> _WHAT YOU NEED TO DO_
Copy out the data below from the line containing "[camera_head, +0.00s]" to the line containing "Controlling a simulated", both lines included, with all images left out.

---------- AVAILABLE DATA ----------

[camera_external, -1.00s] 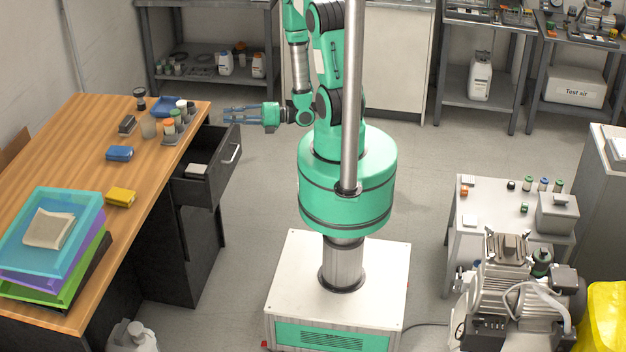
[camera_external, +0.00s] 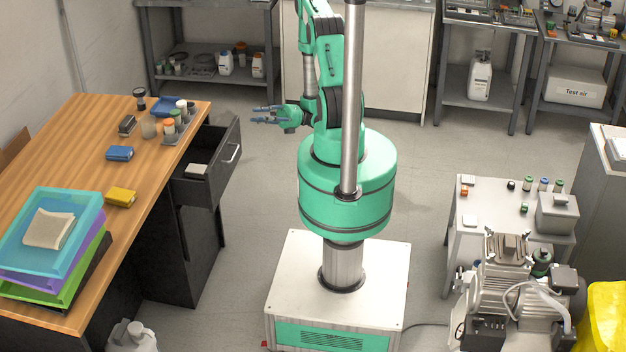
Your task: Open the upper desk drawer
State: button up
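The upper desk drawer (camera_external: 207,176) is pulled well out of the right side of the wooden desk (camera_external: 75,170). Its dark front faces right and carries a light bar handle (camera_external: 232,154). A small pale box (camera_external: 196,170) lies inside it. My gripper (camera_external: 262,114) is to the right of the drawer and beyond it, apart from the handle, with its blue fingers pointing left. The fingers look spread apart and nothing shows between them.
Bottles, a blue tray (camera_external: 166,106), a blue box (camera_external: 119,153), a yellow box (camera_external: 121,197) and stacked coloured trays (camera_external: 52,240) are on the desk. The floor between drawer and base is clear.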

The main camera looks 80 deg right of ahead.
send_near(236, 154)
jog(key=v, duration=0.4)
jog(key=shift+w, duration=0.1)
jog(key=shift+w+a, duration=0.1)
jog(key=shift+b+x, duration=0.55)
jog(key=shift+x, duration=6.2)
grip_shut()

----------
---------- AVAILABLE DATA ----------

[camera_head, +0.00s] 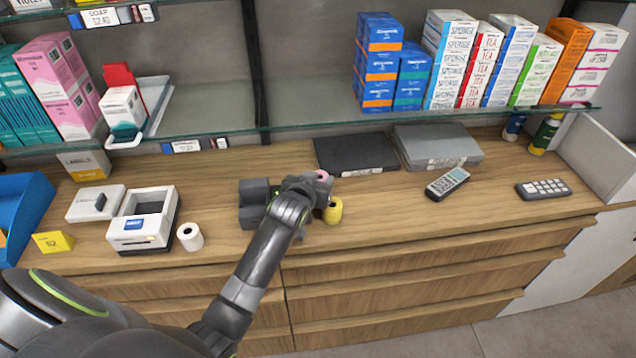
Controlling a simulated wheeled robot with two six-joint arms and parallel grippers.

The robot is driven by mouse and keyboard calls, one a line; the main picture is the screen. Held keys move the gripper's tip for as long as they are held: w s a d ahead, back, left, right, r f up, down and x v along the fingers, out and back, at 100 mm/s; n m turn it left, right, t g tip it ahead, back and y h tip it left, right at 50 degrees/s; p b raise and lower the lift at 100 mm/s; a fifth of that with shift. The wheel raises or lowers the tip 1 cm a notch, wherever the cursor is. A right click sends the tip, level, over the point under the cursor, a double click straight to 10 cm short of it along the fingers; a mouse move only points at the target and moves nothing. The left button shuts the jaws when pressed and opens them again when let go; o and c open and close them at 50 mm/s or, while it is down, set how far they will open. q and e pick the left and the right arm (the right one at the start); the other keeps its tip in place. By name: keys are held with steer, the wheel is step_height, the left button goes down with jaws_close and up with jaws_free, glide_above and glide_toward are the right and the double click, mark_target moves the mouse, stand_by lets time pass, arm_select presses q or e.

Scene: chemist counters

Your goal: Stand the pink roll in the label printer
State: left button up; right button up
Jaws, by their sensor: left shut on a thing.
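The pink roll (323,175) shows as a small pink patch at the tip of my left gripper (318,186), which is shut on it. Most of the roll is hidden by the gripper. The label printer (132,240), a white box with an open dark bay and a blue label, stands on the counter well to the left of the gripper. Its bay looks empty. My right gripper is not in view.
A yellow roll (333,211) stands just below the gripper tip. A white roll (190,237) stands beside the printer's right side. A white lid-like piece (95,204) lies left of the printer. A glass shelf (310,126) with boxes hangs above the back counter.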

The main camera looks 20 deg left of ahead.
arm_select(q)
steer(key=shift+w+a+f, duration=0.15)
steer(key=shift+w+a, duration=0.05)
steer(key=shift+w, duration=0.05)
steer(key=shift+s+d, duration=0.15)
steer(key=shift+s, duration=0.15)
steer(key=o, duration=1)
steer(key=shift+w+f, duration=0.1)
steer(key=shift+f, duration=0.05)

----------

> _ANSWER TO THIS TASK_
[camera_head, +0.00s] 
Controlling a simulated wheeled robot with two six-joint arms and parallel grippers.

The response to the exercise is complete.